The much vaunted Southern culture dissolved like the phantom it was, leaving nothing of value behind. While some the heroes of the battlefield were remembered and honored no one had a good word for the fire eaters who had destroyed their world. It was not Lincoln whom Southerners hated after the war. Rather they learned to hate the fools who had destroyed their society. True, there are fools and romantics today who cherish the "days before the war." But in my opinion every intelligent Southerner needs to reject the sins of his ancestors, and to admire those Southerners who opposed slavery and fought for the union. They were the real heroes of the age. To me, a man like James Longstreet, unbreakable in war, but himself a simple man of the people who became a Republican after the war is a far greater Southerner than Nathan Bedford Forrest who launched the Ku Klux Klan.
The South never had a reasonable chance of preserving its temporary independence. No compromise was possible for Lincoln unless he was defeated. The South never had the courage nor strength to defeat the North. The South might have won a hundred battles (even though it actually lost far more than it won) but it could never win the last one. Only so much could flesh and blood do. Ill-equipped, ill-fed, ill-led by leaders scarcely capable of rational thought, the South took a thrashing that anyone who thought about it in 1861 should have known was coming.
It is in my opinion fortunate that the South fought as long as it did, allowing the North to revolutionize itself, turn against slavery, and to pass laws which would eventually destroy slavery everywhere. It is amusing that in its last days, Lee was begging that slaves be liberated to fight in the Southern armies. Even that foolish old man thought that slaves would eagerly fight to preserve the slavery of their race. It is possible that in those dying days of Dixie that Lee wondered whether it would not have been best had he accepted the command of the Northern armies and put a quick end to the war and restored the union. As he looked at the misery and death that he had helped cause, he must have thought that he could have prevented most of it if he had let his own selfish ambition rule his actions.
The Civil War period is full of might have beens. No one can say what would have happened. Facts are facts. The North was far more capable than the South of waging war. One seldom goes wrong in military matters than to estimate the enemy's strengths by his capabilities, rather than by his intentions. The Southern fools thought that the North wouldn't fight. Or if they would fight, they would not be able to resist Southern valor. Or that England would intervene on behalf of the South (thus the Confederacy's embargo on the export of cotton even in exchange for arms). One can hardly find a reasonable thought or action in their preparations.
I think intelligent people, like Lee in 1861, knew that the cause was hopeless. He also thought he knew his duty. There is IMO something terribly wrong with a philosophy in which one is required to commit and facilitate disaster out of duty.

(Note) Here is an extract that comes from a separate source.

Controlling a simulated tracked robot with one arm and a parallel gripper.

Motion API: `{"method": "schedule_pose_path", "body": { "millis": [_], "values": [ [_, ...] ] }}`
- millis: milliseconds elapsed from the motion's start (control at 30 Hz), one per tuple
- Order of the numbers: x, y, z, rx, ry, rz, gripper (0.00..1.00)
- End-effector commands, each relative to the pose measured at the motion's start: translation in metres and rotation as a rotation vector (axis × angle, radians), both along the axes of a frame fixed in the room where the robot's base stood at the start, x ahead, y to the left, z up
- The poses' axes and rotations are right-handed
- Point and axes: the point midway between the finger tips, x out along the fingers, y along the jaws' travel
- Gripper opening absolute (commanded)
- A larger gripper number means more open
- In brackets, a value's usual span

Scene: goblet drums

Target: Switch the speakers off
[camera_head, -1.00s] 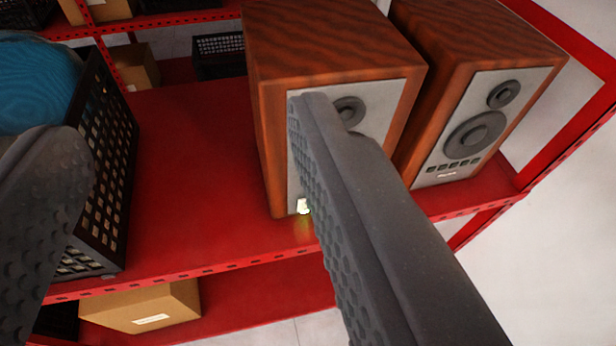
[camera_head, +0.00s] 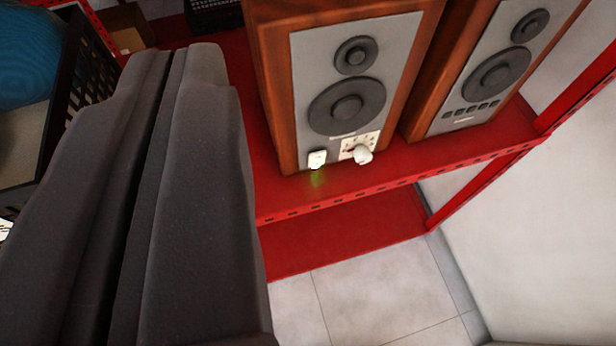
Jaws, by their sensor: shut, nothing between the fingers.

Lee, like most other Southerners, was willing to surrender his and his family's future into the hands of irrational people. During his lifetime of service in the Army he had failed to develop a sense of loyalty to the United States which had done everything for him. Rather he remained loyal to Virginia, which had done nothing for him. His intelligence told him that secession would come to a bad end. I don't believe he himself owned any slaves or other property (his children owned plantations inherited from others in the family).

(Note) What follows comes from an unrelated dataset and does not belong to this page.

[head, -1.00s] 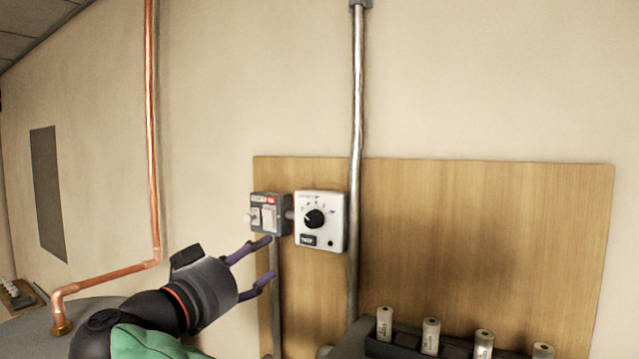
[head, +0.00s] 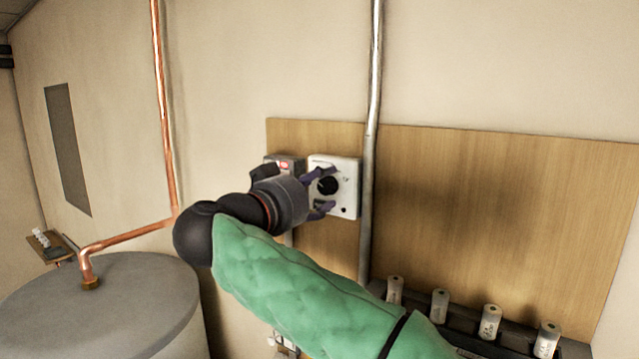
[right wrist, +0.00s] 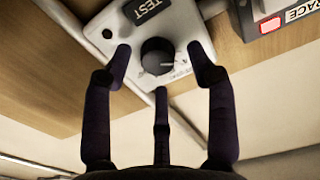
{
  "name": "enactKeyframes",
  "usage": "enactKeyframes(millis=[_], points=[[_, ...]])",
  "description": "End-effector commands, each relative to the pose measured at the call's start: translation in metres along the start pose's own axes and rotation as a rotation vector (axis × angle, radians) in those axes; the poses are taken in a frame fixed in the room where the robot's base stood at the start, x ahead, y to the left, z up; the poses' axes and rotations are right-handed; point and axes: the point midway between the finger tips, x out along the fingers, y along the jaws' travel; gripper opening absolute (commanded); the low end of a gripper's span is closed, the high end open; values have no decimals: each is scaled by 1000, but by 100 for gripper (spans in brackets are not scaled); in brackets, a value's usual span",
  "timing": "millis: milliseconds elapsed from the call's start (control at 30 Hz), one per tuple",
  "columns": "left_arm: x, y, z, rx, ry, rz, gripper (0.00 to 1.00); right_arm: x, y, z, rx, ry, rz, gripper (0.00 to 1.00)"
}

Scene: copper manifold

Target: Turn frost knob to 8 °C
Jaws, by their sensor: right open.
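The frost knob (head: 327,186) is a black round dial on a white thermostat box (head: 348,170) fixed to a wooden board. My right gripper (head: 326,191) is in front of the box, with its purple fingers apart above and below the knob. In the right wrist view the knob (right wrist: 157,57) lies between the open fingertips (right wrist: 160,62), with a gap on each side. The scale marks beside the knob are too small to read. The box's TEST label (right wrist: 150,7) shows in that view. My left gripper is not in view.
A grey switch box (head: 283,162) with a red label is left of the thermostat, partly behind my gripper. A metal conduit (head: 371,130) runs vertically on the right. A grey tank (head: 100,305) with a copper pipe (head: 163,110) stands left. Several white cylinders (head: 440,305) stand lower right.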

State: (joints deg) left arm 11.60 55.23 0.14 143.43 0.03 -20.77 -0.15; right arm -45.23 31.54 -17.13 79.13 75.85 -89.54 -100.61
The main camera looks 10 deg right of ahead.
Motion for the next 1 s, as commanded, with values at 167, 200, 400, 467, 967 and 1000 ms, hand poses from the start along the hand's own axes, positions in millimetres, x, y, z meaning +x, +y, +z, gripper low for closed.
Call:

It is obvious that there has been a revolution in political thought in the United States. I have been a citizen of perhaps a dozen states. I don't even want to count them, because I have and can imagine no loyalty to them. I have always been a citizen of the United States and have served it a civilian and soldier. I can imagine many situations in which I would disobey its commands, but the idea of being loyal to Georgia or Hawaii rather than the Nation is utterly incomprehensible to me. Obviously other people feel differently, notably Timothy McVey. To me, the Constitution is quite clear when it defines treason as waging war against the United States, adhering to its enemies, giving them aid and comfort. The Civil War did not change this. Those who fought the Union, who fired on the flag, who seized its property were traitors. I would have had the first Southern prisoners tried for treason, and if convicted I would have had them sentenced to death. I don't think I would have executed the sentence until the South had an opportunity to understand what an evil thing they had done, but if necessary, I would have executed them all, just as today the execution of Timothy McVey is a political necessity (even though he is being executed for murder of federal officials, rather than treason -- it is not fitting that his cowardly murder of children be dignified as "waging war").
As for the permissability of secession, I have never been able to understand the doctrine. When we ordained and established the union we made no provision for anyone leaving the union. One would have thought that simply to avoid uncertainty, there would be explicit procedure for secession if it were to be permitted. Perhaps when we were recruiting states to join the union it was considered impolitic to say "if you attempt to desert his indissoluble union the rest of us will shoot you dead." In any event, anyone with reservations who joins a club or a union without knowing how to get out of it is a fool.
I have today many friends in the Hawaiian independence movement. Some of them declare themselves members of the Kingdom of Hawaii, and try to avoid paying taxes. Some are fined, and others go to jail. The Supreme Court will not approve of their arguments. Like it or not, they are citizens of the United States and the state in which they reside. If they start violently to resist the power of the United States they will be killed even though they have appealed to the United Nations. As a practical matter, I am in favor of giving them a few of the Hawaiian Islands (say Kahoolawe, Molokai, Lanai) and making them independent. They can then practice offshore banking. money laundering. gambling, and tax evasion, smuggling and live happy prosperous lives, which is more than you can say about Hawaii. But mark my words, no one will support such a solution. The Hawaiians want all of Hawaii. And the Federalists want to suppress the incipient rebellion. IMO the ideology of independence is as foolish today as it was in 1860. Sufficient to the day is the evil thereof. We do not need to seek trouble.
The South would have been fine if they hadn't lost their minds. They could have had a friendly president in Douglas, but they caused Lincoln to be elected. They could have had slavery forever, simply ratifying the 13th Amendment that was on offer. They could have avoided war, simply by refraining from firing on Fort Sumter. They could have imported vast quantities of military equipment. Lincoln would not commit an act of war unless the foolish Confederates started it. But the fools started it.
And the North finished it, and reduced the conquered states to political slavery.